The idea that economic inequality fosters faith is the subject of new paper by Frederick Solt, Philip Habel, and J. Tobin Grant in Social Science Quarterly: “Economic inequality, relative power, and religiosity.”
The purpose of this study was threefold:
- To test the hypothesis that economic inequality among nations really is associated with increased religiosity.
- If such a relationship does exist, why does it exist? Is it that in inegalitarian societies poor people increasingly embrace religion? Or is there another explanation?
- If such a relationship does exist, is it because economic inequality promotes religiosity, or because increased religiosity promotes economic inequality?
Unlike the paper of Nigel Barber I discussed recently, Solt et al. appear to have done the study correctly, using sophisticated statistics. First, they used survey data from 76 different countries on both the degree of economic inequality (quantified by the Gini index that ranges between 0 for complete equality and 100 for complete inequality) and the degree of religiosity, using 12 different measures of the strength of faith (see figure below).
Their first finding is that every single measure of religiosity—and there are 12 of them—shows a highly significant positive correlation with economic inequality. Here is Figure 1 from their paper, showing these correlations and (I think) the best-fit regression:
- There is a very strong relationship between how economically developed a country is and its religiosity: less developed countries are significantly more religious.
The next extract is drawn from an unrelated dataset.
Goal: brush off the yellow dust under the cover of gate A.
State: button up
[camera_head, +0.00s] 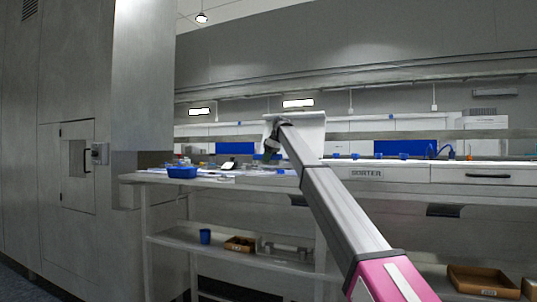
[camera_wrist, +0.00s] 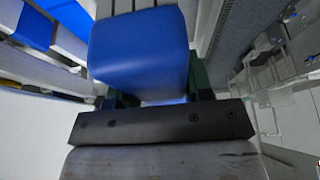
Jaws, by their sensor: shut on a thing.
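My gripper (camera_wrist: 153,92) is shut on a rounded blue block (camera_wrist: 140,48), with dark fingers at its two sides. The block may be a brush body, but no bristles show clearly. In the head view my gripper (camera_head: 271,147) is at the far end of my arm, small and dark, above the bench top. A pale upright panel (camera_head: 312,132) stands right behind my wrist there. I cannot tell whether it belongs to gate A. No yellow dust and no gate A label can be made out.
A long bench (camera_head: 225,183) runs across the head view, with a blue tray (camera_head: 182,171) near its left end. A drawer front labelled SORTER (camera_head: 366,173) is right of my arm. The lower shelf holds a blue cup (camera_head: 205,236) and a brown box (camera_head: 240,244). A tall grey cabinet (camera_head: 60,120) stands left.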

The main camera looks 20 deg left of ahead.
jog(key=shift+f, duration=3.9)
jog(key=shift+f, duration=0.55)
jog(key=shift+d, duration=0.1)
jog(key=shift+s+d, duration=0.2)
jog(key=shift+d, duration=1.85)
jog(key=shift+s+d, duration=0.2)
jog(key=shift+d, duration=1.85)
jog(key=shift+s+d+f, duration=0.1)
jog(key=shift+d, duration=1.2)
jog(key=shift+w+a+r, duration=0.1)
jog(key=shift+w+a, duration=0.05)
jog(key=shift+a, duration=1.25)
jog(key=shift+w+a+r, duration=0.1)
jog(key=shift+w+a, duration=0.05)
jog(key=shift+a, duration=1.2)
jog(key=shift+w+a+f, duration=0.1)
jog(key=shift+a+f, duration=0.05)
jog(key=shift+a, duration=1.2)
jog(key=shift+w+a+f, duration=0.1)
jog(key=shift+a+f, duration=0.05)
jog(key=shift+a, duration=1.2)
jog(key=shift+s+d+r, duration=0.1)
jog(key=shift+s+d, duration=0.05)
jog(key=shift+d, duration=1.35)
- Muslim countries were considerably more religious (using a joint measure of religiosity involving the measures shown above) than other religious societies, and Catholic and Orthodox societies were more religious than Protestant ones. The lowest religiosity was found among Communist or formerly Communist countries.
- Most important to the authors was their finding that “economic inequality is estimated to powerfully increase religiosity and to do so regardless of income.” (My italics).
In other words, in economically skewed societies, both the rich and the poor are more religious. In fact, they found that, for nearly all of the measures of religiosity, when societies are more unequal, the richer people become more religious than the poorer people (this association was positive for all 12 measures of religiosity and was statistically significant for four).
This last finding is important because it bears on two hypotheses about why unequal societies are more religious. The first, called the “deprivation theory,” is that in economically unequal societies, poorer folks turn to religion for reassurance and comfort. This is certainly the hypothesis I believed before I read this paper. The second hypothesis, which is the authors’ theory, is called the “relative power theory.” This holds that as societies become more economically unequal, richer people become more religious so they can disseminate religion to those who aren’t so fortunate. As the authors note:
. . . many wealthy individuals, rather than simply allowing redistribution to be decided through the democratic process as such median-voter models assume, respond to higher levels of inequality by adopting religious beliefs and spreading them among their poorer fellow citizens. Religion then works to discourage interest in mere material well-being in favor of eternal spiritual rewards, preserving the privileges of the rich and allowing unequal conditions to continue.
Their findings thus suggest that both the deprivation and relative power theories are needed to explain the data. In economically unequal societies, rich people promulgate religion to keep their own place in the hierarchy, and, rather than fighting for more equality, poor people accept religion as an easy form of solace. Granted, the relative power theory sounds a bit weird to me, but the deprivation theory can’t explain why the upper classes become more religious when their societies are more unequal.
The authors also note that the relative power theory explains why the U.S. is so religious despite the fact that its citizens are generally well off. It is, they say, because the U.S. shows considerably more economic inequality than other developed countries (and that is true).
Finally, the authors sought to explain why there’s a positive relationship between economic inequality and religiosity. Does the former promote the latter, or is it the reverse? (After all, perhaps religion could, as several commenters noted earlier, act to create inequitable societies.)
To answer this question, the authors did a time series analysis of religiosity in the U.S. from the mid-1950s to the present. Over this period, as the figure below shows, religiosity showed big fluctuations in America. They then analyzed these fluctuations with respect to similar fluctuations in income inequality (for statistical mavens, they used vector autogression, or VAR). This method enables them to see how the present values of either religiosity or inequality affect subsequent measures of the other factor. They also factored in general well being of the society (per-capita gross domestic product, or GDP).
Their two findings from this analysis are:
- “Increases in inequality in one year predict substantial gains in religiosity in the next,” while “past values of religiosity do not predict future values of inequality.” In other words, the correlation between religiosity and inequality is driven by the former responding to the latter, and not the other way around. Unequal incomes lead to societies becoming more religious.
- “Holding inequality constant, gains in per-capita GDP are estimated to depress subsequent levels of aggregate religiosity.” In other words, increasing the average economic well being of people makes them less religious.
This seems to be a sound and thoroughly-researched study, although I have to say that I’m slightly uncomfortable with the “relative power” theory, perhaps because I just don’t notice rich people in America trying to spread religion among the poor.
An additional bonus of this study is Figure 4, which shows the “aggregate religiosity” of America—a measure that combines several different indices of faith—over a period from 1955 to 2005:
So much for the common claim that religion in America is here to stay!